> The exercise
Scan the material below for the string "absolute", and copy every line where it shows up.

> Records supplied
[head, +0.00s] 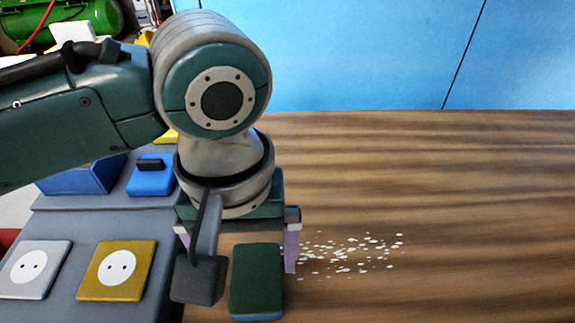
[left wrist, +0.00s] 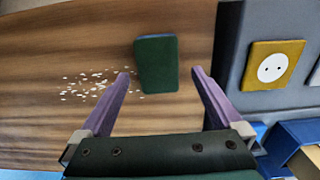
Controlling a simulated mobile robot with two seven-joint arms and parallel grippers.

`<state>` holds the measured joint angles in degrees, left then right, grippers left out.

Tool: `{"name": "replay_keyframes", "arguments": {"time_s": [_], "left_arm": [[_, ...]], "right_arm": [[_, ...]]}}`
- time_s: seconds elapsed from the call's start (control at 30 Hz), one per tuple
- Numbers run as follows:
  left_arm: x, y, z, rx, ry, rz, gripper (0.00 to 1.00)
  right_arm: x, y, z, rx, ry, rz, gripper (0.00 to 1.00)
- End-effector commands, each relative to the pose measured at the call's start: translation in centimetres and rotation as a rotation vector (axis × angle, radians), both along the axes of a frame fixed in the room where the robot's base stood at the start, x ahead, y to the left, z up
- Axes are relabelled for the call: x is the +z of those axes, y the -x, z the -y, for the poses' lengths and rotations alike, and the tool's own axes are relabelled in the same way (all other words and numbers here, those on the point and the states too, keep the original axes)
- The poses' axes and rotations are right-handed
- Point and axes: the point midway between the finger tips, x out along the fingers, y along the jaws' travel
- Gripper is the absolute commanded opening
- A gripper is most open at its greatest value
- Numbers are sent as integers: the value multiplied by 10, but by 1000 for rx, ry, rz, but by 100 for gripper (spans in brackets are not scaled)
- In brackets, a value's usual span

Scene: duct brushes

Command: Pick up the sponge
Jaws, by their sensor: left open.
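The sponge (head: 256,277), dark green on top with a blue lower layer, lies on the wooden table near its left edge. It also shows in the left wrist view (left wrist: 157,66), just past the gap between my fingertips. My left gripper (head: 238,250) points down over the table beside the sponge. Its two purple fingers are spread open and empty, as the left wrist view (left wrist: 160,74) shows. I cannot tell the exact height of the fingertips above the table. My right gripper is in neither view.
White crumbs (head: 355,250) are scattered on the table right of the sponge. A grey panel (head: 62,222) at the left carries a white socket plate (head: 34,268), a yellow socket plate (head: 116,270) and a blue switch block (head: 152,178). The wooden table (head: 470,220) is clear at the right.

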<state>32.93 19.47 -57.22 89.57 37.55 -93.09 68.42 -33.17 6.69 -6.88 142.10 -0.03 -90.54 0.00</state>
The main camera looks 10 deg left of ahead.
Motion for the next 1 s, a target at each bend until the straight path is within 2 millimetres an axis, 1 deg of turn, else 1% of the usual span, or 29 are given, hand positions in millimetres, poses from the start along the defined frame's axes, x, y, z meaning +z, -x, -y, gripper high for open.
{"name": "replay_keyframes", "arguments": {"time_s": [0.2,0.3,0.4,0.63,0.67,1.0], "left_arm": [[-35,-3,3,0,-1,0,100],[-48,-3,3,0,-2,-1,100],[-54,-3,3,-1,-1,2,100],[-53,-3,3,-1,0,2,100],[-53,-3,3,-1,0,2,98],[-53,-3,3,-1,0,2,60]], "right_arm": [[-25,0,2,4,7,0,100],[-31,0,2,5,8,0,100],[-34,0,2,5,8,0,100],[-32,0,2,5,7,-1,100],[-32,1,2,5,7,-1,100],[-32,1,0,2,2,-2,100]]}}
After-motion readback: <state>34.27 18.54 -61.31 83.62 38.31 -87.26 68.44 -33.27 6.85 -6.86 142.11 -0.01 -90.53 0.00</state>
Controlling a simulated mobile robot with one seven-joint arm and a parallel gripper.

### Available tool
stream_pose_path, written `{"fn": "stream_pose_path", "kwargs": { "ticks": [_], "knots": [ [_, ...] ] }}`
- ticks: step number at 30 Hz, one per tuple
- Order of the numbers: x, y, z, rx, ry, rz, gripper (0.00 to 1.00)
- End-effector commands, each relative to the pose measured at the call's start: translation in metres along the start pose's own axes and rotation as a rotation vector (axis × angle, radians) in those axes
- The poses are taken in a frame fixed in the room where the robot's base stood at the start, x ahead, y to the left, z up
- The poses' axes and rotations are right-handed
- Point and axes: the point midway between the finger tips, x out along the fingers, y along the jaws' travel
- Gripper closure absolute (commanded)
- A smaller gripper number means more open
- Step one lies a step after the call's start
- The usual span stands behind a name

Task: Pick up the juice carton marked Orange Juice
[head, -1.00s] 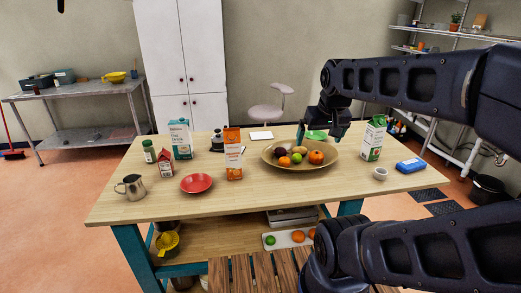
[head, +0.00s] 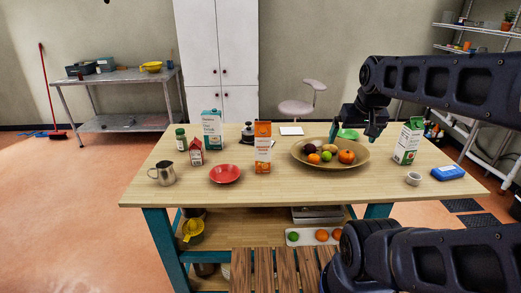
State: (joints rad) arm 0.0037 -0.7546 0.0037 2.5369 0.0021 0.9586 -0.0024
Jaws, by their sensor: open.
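An orange and white carton (head: 263,148) stands upright in the middle of the wooden table; its print is too small to read. Other cartons are a blue and white one (head: 212,130) at the left, a small red one (head: 196,151) in front of it, and a green and white one (head: 407,142) at the right. My gripper (head: 355,136) is open and empty, pointing down over the back right of the fruit bowl, right of the orange carton and apart from it.
The wide bowl (head: 300,158) of fruit stands just right of the orange carton. A red plate (head: 225,173) and a metal jug (head: 163,174) are to the left. The front table strip is clear.

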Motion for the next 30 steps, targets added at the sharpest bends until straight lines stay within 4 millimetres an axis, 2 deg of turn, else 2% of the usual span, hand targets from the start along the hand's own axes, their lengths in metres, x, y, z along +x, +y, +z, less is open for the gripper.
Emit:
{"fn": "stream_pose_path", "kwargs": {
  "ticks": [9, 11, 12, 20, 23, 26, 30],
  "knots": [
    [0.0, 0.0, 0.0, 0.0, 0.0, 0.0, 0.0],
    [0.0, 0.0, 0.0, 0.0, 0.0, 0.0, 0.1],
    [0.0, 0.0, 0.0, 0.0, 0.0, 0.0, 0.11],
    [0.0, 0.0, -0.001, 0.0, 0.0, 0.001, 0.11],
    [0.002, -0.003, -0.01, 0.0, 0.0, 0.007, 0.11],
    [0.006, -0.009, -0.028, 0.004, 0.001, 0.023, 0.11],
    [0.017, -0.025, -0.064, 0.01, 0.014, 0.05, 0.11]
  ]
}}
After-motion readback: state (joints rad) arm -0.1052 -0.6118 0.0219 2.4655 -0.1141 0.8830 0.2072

> Full response
- Gripper is the absolute commanded opening
- Gripper closure absolute (commanded)

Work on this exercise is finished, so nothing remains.